From his Regionalism to his “abstractions,” Still thus sought to create a new force and personality he felt Western society needed. In light of this, we can see that the shamanic figures in his work are connected to the past and draw upon the imagination, not reason. Those images were empowered not by elements of mass society and the machine age -- represented by Western science and reason popular in the thirties America -- but their very opposite, nature and the spirits. His critique of Western society, then, and his notion of inwardness were culturally based. Still truly wanted his new “personality writ large” -- a classic formulation of the 1930s. In other words, his new healing and transformative “self,” if multiplied, would make the world anew. Still declared that “he the artist is the image and sole source of imagery.”[xi] He even stated that “all of his work was one subject.”[xii] “Painting must be an extension of the man, of his blood, a confrontation with himself. Only thus can art be a valid instrument of individual freedom.”[xiii] Still’s work thus represents the artist as a personage of nature and mythic power, a creative new ritual selfin the world of the troubled 1930s and 1940s.

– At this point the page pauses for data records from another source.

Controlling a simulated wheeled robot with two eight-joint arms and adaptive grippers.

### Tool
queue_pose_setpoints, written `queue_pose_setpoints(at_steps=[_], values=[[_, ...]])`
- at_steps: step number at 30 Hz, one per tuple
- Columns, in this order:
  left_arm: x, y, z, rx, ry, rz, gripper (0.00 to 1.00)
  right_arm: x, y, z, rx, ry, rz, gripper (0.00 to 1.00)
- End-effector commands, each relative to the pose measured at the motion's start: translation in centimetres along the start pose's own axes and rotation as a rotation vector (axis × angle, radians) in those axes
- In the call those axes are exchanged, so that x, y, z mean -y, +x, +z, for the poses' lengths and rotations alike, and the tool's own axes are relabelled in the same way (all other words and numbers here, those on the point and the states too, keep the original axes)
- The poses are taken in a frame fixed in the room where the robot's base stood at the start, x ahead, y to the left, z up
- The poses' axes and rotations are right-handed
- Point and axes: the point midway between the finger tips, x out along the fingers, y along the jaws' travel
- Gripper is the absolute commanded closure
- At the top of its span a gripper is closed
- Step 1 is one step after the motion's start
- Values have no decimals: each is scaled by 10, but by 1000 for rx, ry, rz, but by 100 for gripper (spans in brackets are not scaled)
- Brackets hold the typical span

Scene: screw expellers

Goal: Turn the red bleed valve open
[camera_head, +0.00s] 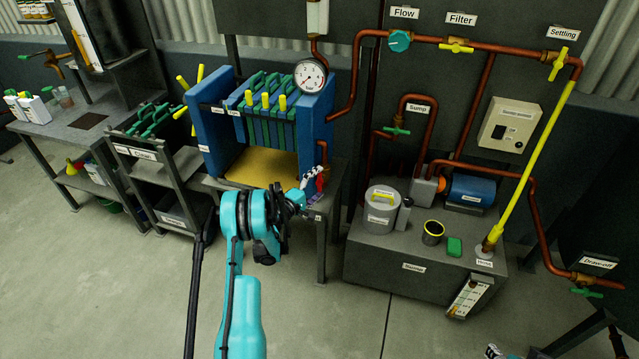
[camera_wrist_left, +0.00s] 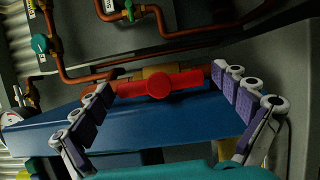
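The red bleed valve handle (camera_wrist_left: 160,84) is a bar with a round hub, lying nearly level in the left wrist view on a brass fitting beside the blue press frame. My left gripper (camera_wrist_left: 166,80) is open, with one segmented finger at each end of the bar. Contact with the handle cannot be told. In the head view my left gripper (camera_head: 313,180) is at the right front corner of the press, and only a little red of the valve (camera_head: 321,183) shows behind its fingers. Part of what looks like my right gripper (camera_head: 493,351) shows at the bottom edge.
The blue filter press (camera_head: 316,127) stands on a dark stand, with a gauge (camera_head: 310,76) above it. Copper pipes (camera_head: 362,70) run up and right of the valve. The sump tank (camera_head: 400,257) stands at right. Open floor (camera_head: 330,320) lies in front.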

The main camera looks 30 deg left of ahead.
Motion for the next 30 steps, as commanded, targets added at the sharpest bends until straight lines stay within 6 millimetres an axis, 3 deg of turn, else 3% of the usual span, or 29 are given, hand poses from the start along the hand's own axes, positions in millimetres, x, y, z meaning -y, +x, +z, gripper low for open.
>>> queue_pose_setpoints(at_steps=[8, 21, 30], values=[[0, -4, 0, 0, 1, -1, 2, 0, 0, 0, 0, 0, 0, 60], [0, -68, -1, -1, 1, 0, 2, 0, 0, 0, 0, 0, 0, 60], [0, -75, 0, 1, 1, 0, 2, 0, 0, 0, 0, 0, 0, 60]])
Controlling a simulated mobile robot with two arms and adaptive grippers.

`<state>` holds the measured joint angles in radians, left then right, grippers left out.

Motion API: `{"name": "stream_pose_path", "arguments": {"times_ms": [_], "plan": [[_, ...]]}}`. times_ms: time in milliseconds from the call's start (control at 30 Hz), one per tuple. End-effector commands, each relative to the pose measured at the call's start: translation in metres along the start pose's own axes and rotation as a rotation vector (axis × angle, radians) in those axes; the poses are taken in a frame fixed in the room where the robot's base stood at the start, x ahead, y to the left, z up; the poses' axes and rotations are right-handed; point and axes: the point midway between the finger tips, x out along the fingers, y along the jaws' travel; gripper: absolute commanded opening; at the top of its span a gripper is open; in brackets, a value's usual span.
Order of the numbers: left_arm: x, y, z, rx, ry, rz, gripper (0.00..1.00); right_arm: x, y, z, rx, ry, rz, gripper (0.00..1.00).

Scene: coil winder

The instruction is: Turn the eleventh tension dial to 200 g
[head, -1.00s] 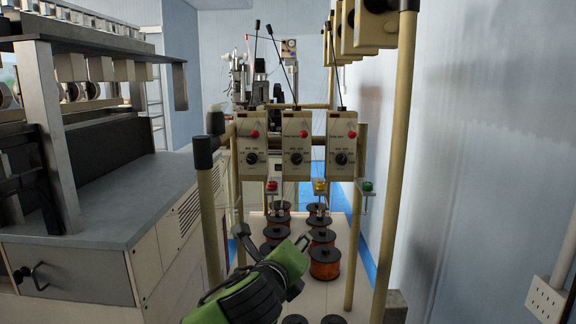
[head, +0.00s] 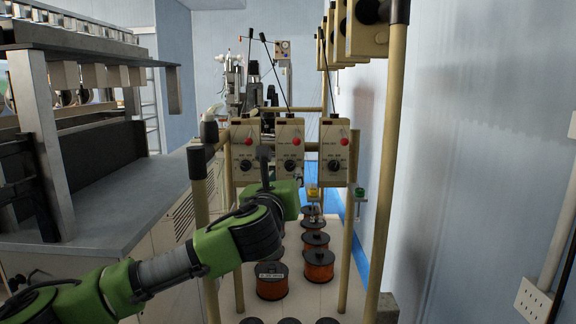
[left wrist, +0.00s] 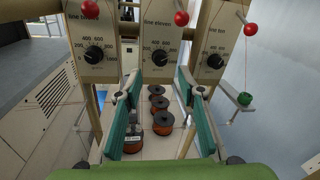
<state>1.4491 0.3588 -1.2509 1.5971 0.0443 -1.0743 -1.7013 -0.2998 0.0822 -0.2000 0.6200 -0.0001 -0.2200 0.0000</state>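The eleventh tension dial is the black knob (left wrist: 161,57) on the cream box labelled "line eleven" (left wrist: 150,24) in the left wrist view, with a red ball above it. In the head view it is the middle knob (head: 290,166). Its pointer is too small to read. My left gripper (left wrist: 160,82) is open and empty, its green-lined fingers apart, just below and in front of this dial, apparently not touching it. In the head view the left gripper (head: 276,176) is up at the boxes' lower edges. My right gripper is not in view.
Neighbouring dials flank it: "line ten" (left wrist: 215,60) right and another (left wrist: 94,54) left. Wire spools (head: 318,265) stand below. A yellow post (head: 392,160) and wall are right; a grey machine cabinet (head: 110,215) is left. Small guide brackets (head: 360,193) hang under the boxes.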

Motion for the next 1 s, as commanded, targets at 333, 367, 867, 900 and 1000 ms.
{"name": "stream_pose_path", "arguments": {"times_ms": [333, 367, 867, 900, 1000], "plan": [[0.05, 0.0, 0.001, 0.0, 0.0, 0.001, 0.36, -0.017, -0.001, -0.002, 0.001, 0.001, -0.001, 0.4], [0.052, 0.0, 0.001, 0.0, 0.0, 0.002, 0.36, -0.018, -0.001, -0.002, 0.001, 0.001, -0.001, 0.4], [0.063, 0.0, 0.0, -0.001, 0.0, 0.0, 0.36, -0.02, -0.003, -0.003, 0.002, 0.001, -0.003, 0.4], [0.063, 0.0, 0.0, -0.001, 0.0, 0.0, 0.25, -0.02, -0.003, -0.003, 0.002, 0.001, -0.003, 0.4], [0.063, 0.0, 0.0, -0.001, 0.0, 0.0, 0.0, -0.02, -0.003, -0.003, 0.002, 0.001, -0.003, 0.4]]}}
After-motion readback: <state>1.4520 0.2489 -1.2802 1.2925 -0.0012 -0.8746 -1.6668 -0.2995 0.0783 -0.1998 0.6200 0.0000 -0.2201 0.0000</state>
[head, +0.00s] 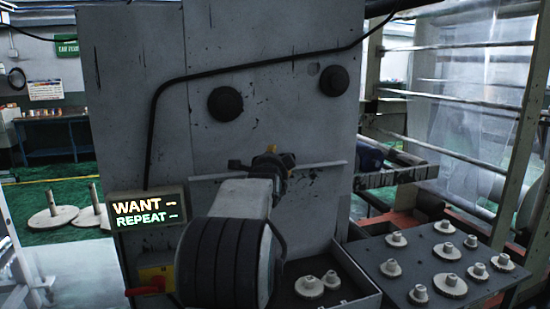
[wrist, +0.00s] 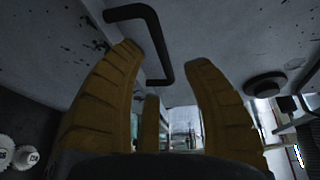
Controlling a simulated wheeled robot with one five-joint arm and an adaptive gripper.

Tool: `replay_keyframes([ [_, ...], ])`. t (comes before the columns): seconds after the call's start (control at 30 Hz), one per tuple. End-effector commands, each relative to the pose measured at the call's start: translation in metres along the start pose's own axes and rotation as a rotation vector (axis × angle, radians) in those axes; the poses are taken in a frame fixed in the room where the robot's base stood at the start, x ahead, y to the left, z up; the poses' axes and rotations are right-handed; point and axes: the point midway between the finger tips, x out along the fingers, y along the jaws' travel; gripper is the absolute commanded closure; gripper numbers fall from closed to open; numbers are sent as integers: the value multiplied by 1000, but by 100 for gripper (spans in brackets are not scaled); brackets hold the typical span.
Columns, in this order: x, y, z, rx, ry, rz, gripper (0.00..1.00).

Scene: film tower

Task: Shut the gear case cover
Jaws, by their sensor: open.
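A large grey machine front (head: 270,110) fills the middle of the head view. A pale horizontal edge (head: 320,165) crosses it behind my gripper (head: 273,160); I cannot tell whether this edge belongs to the gear case cover. In the wrist view, a black bent handle (wrist: 153,35) stands out from a grey panel (wrist: 215,30). My gripper's yellow fingers (wrist: 165,58) are spread open and empty, with the handle at and beyond the fingertips. Whether they touch it cannot be told. In the head view, my arm hides the area below the edge, and the handle is not clear.
Two round black knobs (head: 225,104) (head: 334,81) and a black cable (head: 240,67) are on the machine front. A lit sign (head: 147,208) hangs at left. Gears sit in an open tray (head: 362,298) and on a dark table (head: 375,262) at right. A rack (head: 515,130) stands behind.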

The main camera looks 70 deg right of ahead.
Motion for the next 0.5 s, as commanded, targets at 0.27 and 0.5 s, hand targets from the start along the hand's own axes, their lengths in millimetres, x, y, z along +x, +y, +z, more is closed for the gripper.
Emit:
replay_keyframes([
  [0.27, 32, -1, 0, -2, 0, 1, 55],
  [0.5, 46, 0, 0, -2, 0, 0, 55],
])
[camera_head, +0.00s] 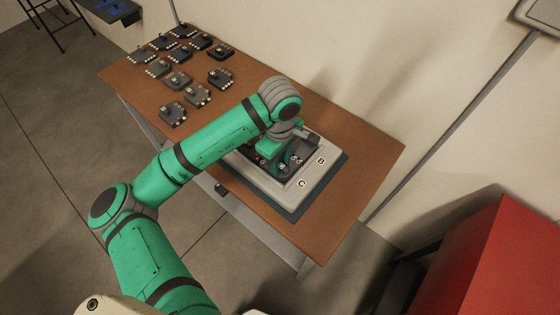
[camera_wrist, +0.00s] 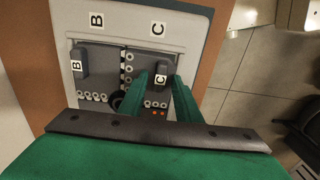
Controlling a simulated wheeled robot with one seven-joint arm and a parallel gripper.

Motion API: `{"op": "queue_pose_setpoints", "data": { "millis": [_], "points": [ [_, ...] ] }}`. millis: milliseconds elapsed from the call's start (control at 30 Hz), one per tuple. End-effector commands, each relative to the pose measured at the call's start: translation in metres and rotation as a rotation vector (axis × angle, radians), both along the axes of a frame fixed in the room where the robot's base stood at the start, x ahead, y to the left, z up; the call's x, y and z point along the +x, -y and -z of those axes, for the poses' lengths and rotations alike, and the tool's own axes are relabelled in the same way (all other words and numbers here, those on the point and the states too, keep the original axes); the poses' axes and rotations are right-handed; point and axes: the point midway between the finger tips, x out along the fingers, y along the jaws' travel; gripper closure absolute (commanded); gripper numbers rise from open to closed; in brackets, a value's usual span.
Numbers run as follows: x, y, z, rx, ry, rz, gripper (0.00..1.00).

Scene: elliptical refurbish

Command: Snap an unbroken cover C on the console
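The console (camera_head: 312,172) is a pale grey frame on a dark base, with labels B and C along its edge. In the wrist view the console (camera_wrist: 112,42) shows a dark cover B (camera_wrist: 92,82) in the bay beside label B. A dark cover C (camera_wrist: 136,62), with a raised handle marked C, lies at the bay beside label C; I cannot tell whether it is fully seated. My gripper (camera_wrist: 160,80) has its green fingers on both sides of that handle, with apparent gaps. In the head view my gripper (camera_head: 272,148) is over the console, and my arm hides part of it.
Several dark covers (camera_head: 178,81) lie on the left part of the brown table (camera_head: 365,165). The table's right end is clear. A wall runs behind it. A red box (camera_head: 485,265) stands at the lower right. A dark stand with a blue item (camera_head: 115,8) is at the top left.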

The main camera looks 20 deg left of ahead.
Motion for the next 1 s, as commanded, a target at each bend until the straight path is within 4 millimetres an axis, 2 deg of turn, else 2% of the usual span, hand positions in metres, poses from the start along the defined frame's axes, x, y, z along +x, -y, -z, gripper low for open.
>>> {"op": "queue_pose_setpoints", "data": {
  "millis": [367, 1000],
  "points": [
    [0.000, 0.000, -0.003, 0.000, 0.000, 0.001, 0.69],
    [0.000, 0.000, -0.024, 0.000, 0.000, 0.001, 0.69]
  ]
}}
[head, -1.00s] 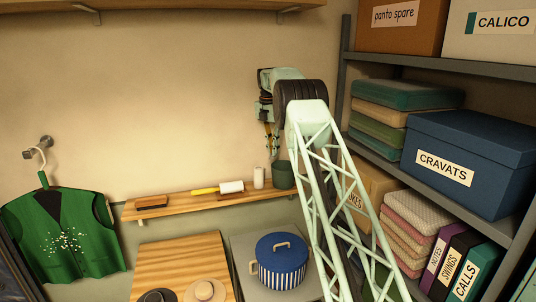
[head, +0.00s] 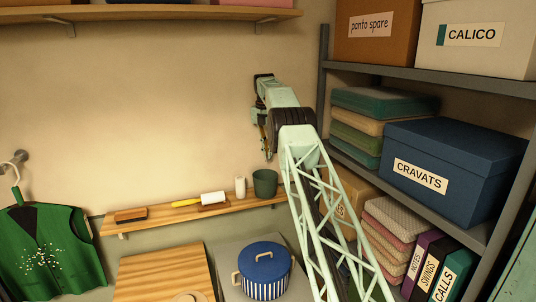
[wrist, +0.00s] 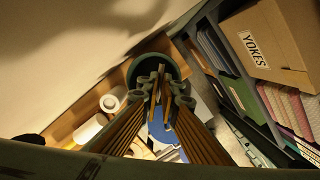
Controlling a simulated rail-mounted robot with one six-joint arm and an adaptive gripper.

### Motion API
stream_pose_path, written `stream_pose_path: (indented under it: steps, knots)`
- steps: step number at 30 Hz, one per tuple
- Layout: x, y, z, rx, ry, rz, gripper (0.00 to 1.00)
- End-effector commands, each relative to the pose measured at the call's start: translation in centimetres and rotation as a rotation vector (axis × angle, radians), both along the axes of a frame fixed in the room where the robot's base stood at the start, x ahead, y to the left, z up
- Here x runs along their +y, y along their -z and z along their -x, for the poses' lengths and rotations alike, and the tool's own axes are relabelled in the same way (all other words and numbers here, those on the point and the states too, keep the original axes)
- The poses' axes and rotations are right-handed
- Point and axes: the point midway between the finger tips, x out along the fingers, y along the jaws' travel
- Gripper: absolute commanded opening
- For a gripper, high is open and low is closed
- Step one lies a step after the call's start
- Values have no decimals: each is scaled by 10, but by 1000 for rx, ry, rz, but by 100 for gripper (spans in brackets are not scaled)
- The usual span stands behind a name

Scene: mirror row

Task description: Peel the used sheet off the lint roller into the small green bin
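The lint roller, with a yellow handle and a white roll (head: 212,198), lies on a small brown rest on the wall shelf. Its roll also shows in the wrist view (wrist: 88,131). The small green bin (head: 265,183) stands at the shelf's right end. In the wrist view the bin's rim (wrist: 131,76) shows behind my fingertips. My gripper (head: 268,156) points down above the bin. In the wrist view my fingertips (wrist: 161,84) are close together in front of the bin's mouth. I cannot make out a sheet between them, and the bin's inside is mostly hidden.
A white upright cylinder (head: 240,187) stands between roller and bin. A brown block (head: 130,214) lies at the shelf's left. A blue-lidded pot (head: 264,257) stands below. The rack with the CRAVATS box (head: 455,170) is close on the right. A green waistcoat (head: 50,250) hangs left.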

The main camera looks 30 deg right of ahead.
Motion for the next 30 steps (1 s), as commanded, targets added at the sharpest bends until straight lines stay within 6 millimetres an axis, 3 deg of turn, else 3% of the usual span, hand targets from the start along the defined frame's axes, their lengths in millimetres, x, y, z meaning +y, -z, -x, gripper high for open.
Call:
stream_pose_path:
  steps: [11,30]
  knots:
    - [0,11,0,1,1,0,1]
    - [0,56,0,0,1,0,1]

Illustrations (All by Clyfford Still in the Clyfford Still Museum unless otherwise noted)
Fig. 1. PH- 275, 1935, oil on canvas, 36 x 22 ½ in.
Fig. 2. Unknown Wasco artist, bag, late 1800s. Denver Art Museum Collection, Native Arts acquisition fund, 1938.
Fig. 3. PH-76, 1935, oil on canvas, 45 x 53 in.
Fig. 4. PH-344, 1937, oil on canvas, 50 x 38 in.
Fig. 5. 1942-#2 (PH-85), oil on canvas, 70 x 80 in.
Fig. 6. Nootka clubs, figure 298 in Franz Boas Primitive Art, (1927) Dover Publications, 1955.
Fig. 7. PH-968, 1951-52, oil on canvas. 113 x 155 in., San Francisco Museum of Modern Art, Gift of the Artist.
Fig. 8. 1937-8-A, oil on canvas, 47 x 33 ½ in., Albright-Knox Art Gallery, Buffalo. Gift of Clyfford Still, 1964.
Fig. 9. Monument Valley.
Fig. 10. Monument Valley, Wildcat Trail.
Fig. 11. 1951-- #3, 7’ 10” x 6’ 10,” The Museum of Modern Art, Blanchette Rockefeller Fund.
[i] See Stephen Polcari, “Clyfford Still’s Regionalist Shamanism” in Paul Crowther and Isabel Wunsche, Meanings of Abstract Art: Between Nature and Theory (London: Routledge Advances in Art and Visual Studies, 2012), pp. 135-140. The view of Still as a primitivizing, shamanic artist was first presented in Stephen Polcari, Abstract Expressionism and the Modern Experience (New York: Cambridge University Press, 1991).
[ii] See Verne F. Ray, The Sanpoil and Nespelem/ Salish People of Northeastern Washington, originally published as volume # 5 by the University of Washington Press, 1933, reprinted by Human Area Files, New Haven, 1954. The spirit quest and shamanism is discussed on pages 180—211.
[iii] See J.J. Creighton, Indian Summers/ Washington State College and the Nespelem Art Colony, 1937-41 (Pullman, Washington: Washington State University Press, 2000).
[iv] For a reproduction of Still’s Grand Coulee image, see Polcari, Abstract Expressionism and the Modern Experience, op. cit. (note i), figure 27, p. 92.
[v] See the writings of David Anfam who attributes this meme to the influence of Professor Murray Bundy with whom Still studied at Washington State College.
[vi] For an interpretation that has Still mostly depending on the late nineteenth century/early twentieth century books on totemism and animism of the British anthropological school of Sir James Frazer (The Golden Bough) and his follower Jane Harrison (Themis: A Study of the Social Origins of Greek Religion), see Anfam’s writing on Still’s biography. In the 2013 exhibit Anfam used the theses of British classical anthropology to create an alternative axis to specific Native American ritual and forms. For example, the CSM wall text of a photo of a row of Colville teepees notes that the teepees indicated Still’s interest only in the “ancient and non-Western world.” Despite the generic totemism and animism, for Anfam, Still remains a landscape artist.
[vii]. See Polcari, Abstract Expressionism and the Modern Experience, 95, fig. 30.
[viii] Justus Jonas-Edel concurs and reproduces PH-85 with illustrations with its clubs from Franz Boas’s Primitive Art. See Jonas-Edel, Clyfford Still Bild vom Selbst und vom Absoluten Ph.D Diss., (University of Cologne, Cologne, 1995), illus. 69-70.
[ix] For the three methods, see Polcari, Abstract Expressionism and the Modern Experience, op cit, (note iv), pp. 104-110.
[x] See Polcari, “Clyfford Still’s Regionalist Shamanism.”
[xi] B.J. Townsend, “An Interview with Clyfford Still” Gallery Notes (Buffalo, Albright Knox Gallery of Art) 24 (Summer 1961): p. 9.
[xii] Still, quoted by E.A. Carmean, Jr. in the introduction to American Art at MidCentury: The Subjects of the Artist (Washington, D, C.: National Gallery of Art, 1978), p. 41, n. 56.
[xiii] Still, quoted in Ti-Grace Sharpless, Clyfford Still (Philadelphia: Institute of Contemporary Art, University of Pennsylvania, 1963), unpaginated.